SOURCE EXCERPT >>
= = = =
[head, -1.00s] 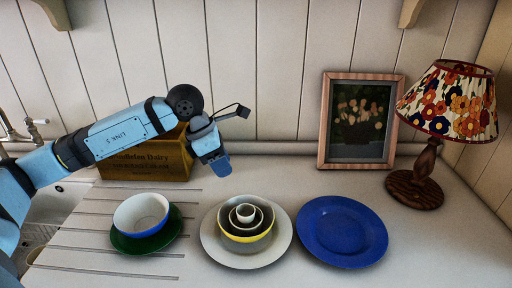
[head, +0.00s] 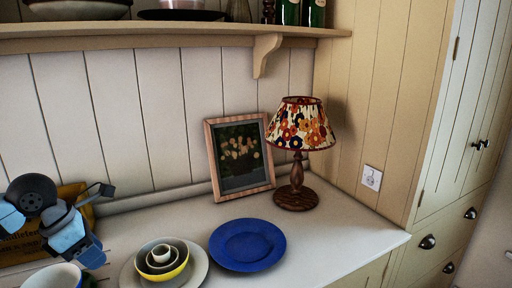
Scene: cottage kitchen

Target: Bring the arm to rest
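My left gripper (head: 88,254) is at the lower left of the head view, pointing down above the counter (head: 330,232). It is in front of the yellow-brown box (head: 22,244) and up and left of the nested bowls. Nothing shows hanging from it, but its fingers are seen edge-on, so I cannot tell whether they are apart. My right gripper is outside the view.
Nested bowls (head: 178,268) sit on a pale plate (head: 199,262). A blue plate (head: 247,245) lies to their right. A white and blue bowl (head: 52,277) is cut off at lower left. A framed picture (head: 240,158) and lamp (head: 297,195) stand behind. A shelf (head: 180,30) runs above.
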= = = =
Write the full listing out again with every line unchanged, but include no pictures.

SOLUTION BELOW >>
[head, -1.00s] 
[head, +0.00s] 
Scene: cottage kitchen

Target: Bring the arm to rest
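My left gripper (head: 88,254) is at the lower left of the head view, pointing down above the counter (head: 330,232). It is in front of the yellow-brown box (head: 22,244) and up and left of the nested bowls. Nothing shows hanging from it, but its fingers are seen edge-on, so I cannot tell whether they are apart. My right gripper is outside the view.
Nested bowls (head: 178,268) sit on a pale plate (head: 199,262). A blue plate (head: 247,245) lies to their right. A white and blue bowl (head: 52,277) is cut off at lower left. A framed picture (head: 240,158) and lamp (head: 297,195) stand behind. A shelf (head: 180,30) runs above.

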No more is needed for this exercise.